A friend of mine claims that at the end of this movie Alfie gets into a car, drives off and then crashes it and dies. I thought the end was Alfie walking off with the stray dog. Did I miss the end somehow, or is my friend mad? Many thanks for any replies.
You are right.At the end of Alfie he ends up saying "what's it all about?" and runs away with the stray dog.I don't know what your friend was thinking!!!!!
Also to add, Mr.Caine was unable to drive at the time of filming of this and other movies in the 60's and parts of the 70's, I think. But, I know he was un able to drive. So it's imposeasble for him to drive into something and die, unless they had a fill-in person to do the job which I highly think they would do for one of the greatest actors of our time. I think that it's very rare for one of his charaters to die in film of his anyways.
What do you mean he couldn't drive? He didn't have his license or what? If thats the case then let me say that there are plenty of actors who don't have their license but still drive in movies. For instance I think Shia LeBeouf didn't have his license in "Battle of Shaker heights" nor could he drive a stick but learned for the movie.
Or was their a different reason that he counldn't drive? Please let me know. I am curious.

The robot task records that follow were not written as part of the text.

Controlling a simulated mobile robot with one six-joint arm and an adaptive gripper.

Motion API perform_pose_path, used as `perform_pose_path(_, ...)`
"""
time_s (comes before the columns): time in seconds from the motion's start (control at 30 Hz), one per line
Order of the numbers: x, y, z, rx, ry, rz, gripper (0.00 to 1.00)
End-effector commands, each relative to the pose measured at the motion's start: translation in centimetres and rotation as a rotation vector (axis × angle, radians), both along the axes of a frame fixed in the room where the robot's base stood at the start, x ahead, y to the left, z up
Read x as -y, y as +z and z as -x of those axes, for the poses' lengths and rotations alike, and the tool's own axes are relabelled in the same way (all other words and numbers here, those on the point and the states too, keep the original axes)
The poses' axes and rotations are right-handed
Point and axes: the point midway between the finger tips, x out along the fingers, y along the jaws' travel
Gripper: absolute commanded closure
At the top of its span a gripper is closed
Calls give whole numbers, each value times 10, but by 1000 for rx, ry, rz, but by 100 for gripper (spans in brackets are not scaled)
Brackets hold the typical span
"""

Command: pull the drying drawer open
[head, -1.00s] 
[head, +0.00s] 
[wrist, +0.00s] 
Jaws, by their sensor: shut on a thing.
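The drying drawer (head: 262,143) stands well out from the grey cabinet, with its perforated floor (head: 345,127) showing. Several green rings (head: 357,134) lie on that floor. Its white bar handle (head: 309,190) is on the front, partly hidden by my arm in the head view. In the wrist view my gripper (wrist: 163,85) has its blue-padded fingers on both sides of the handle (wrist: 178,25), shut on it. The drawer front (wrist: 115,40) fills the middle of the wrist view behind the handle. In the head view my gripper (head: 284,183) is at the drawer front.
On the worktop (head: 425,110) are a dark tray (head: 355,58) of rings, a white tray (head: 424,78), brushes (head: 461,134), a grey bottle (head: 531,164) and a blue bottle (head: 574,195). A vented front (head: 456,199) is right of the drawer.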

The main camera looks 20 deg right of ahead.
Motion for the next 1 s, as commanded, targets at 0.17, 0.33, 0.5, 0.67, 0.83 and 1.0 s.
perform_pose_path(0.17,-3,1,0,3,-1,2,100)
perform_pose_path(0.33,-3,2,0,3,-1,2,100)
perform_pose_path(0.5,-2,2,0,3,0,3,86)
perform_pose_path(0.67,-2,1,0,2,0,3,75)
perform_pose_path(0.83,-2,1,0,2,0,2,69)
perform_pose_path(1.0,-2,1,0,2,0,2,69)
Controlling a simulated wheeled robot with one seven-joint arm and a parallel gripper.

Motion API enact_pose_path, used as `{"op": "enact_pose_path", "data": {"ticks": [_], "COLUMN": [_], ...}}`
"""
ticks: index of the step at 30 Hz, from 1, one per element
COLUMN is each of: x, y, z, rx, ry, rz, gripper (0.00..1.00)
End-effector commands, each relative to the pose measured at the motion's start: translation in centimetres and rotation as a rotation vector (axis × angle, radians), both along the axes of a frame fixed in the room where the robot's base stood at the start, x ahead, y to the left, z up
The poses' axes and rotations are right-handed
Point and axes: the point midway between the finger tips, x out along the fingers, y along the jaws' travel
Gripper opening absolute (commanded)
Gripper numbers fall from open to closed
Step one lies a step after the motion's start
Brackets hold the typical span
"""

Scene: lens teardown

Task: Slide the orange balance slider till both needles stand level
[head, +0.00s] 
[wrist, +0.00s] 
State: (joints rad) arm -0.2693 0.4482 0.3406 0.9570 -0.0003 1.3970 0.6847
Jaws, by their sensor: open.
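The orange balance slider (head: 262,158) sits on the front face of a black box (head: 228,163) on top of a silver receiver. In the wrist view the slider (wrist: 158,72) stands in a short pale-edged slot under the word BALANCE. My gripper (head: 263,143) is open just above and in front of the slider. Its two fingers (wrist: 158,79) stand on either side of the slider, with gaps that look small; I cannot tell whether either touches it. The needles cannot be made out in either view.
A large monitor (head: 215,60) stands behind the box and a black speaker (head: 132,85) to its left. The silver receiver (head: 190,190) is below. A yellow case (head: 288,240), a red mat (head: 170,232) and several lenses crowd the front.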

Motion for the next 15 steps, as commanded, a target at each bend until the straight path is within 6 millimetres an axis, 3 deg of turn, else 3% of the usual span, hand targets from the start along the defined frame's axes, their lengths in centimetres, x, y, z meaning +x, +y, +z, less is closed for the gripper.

Omegajedi, Caine didn't have a driving licence. It's not particularly uncommon in Britain for men/women not to have a driving licence (and it was even more common during the 1960s), especially someone from a working-class background like Caine (and myself). In the UK, the cost of learning to drive is prohibitively expensive, and until recently the only people who could learn to drive whilst young (say, in their late teens or twenties) were people from middle-class backgrounds whose families could afford to help them pay for driving lessons. Caine would not have had that support (as my father didn't, and as my grandparents didn't, and as I didn't). (I know the situation is a bit different in a country like the US, where learning to drive is, I believe, part of the school curriculum.)
However, over the past decade or so 'driving culture' in the UK has exploded considerably, and I would guess that in 2005, the majority of young people have driving licences by the time they reach twenty-five or so.
'I'm a by God constitutional anarchist' Warren Oates.
That's interesting, I didn't know any of that. But I do think that it's not a good reason for him to not crash at the end of the movie; after all, his main job in the film is as a hire-out chauffeur!
Absolutely, Michael Caine did not have a license, and therefore could not drive. Which is why he drives throughout most of the movie.
The film in question's title escapes me -- it's an Alec Guiness film -- from the fifties, not 1966 -- in which his character, who has been contemplating suicide throughout, decides life is worth living after all. Then he gets into a sports car, drives off, and is accidentally killed in a crash. It really did happen, only to a completely different actor, in a totally different fim, ten years or more earlier.
About driver's licenses - my grandparents lived in Philadelphia and only one of them had a drivers license. My grandfather didn't own a car until he was aged in his late 60's.
"Two more swords and I'll be Queen of the Monkey People." Roseanne
I should imagine in the 1960's that driving a car was looked on as a posh pursuit. I wish they would introduce driving lessons over here as part of the school curriculum but I guess the driving schools would be up in arms over it as they make good money from it.
Your friend wasn't as wrong as replies suggest. In the Bill Naughton book sequel 'Alfie Darling', which is nothing like the awful film sequel, Alfie does indeed kill himself in a car crash. Just as he was prepairing to settle down with a woman.
Your friend might have been thinking of an early Caine movie called Blind Spot (1958). That film ends with Caine's character crashing a car - although he's trying to get away from the police, I think.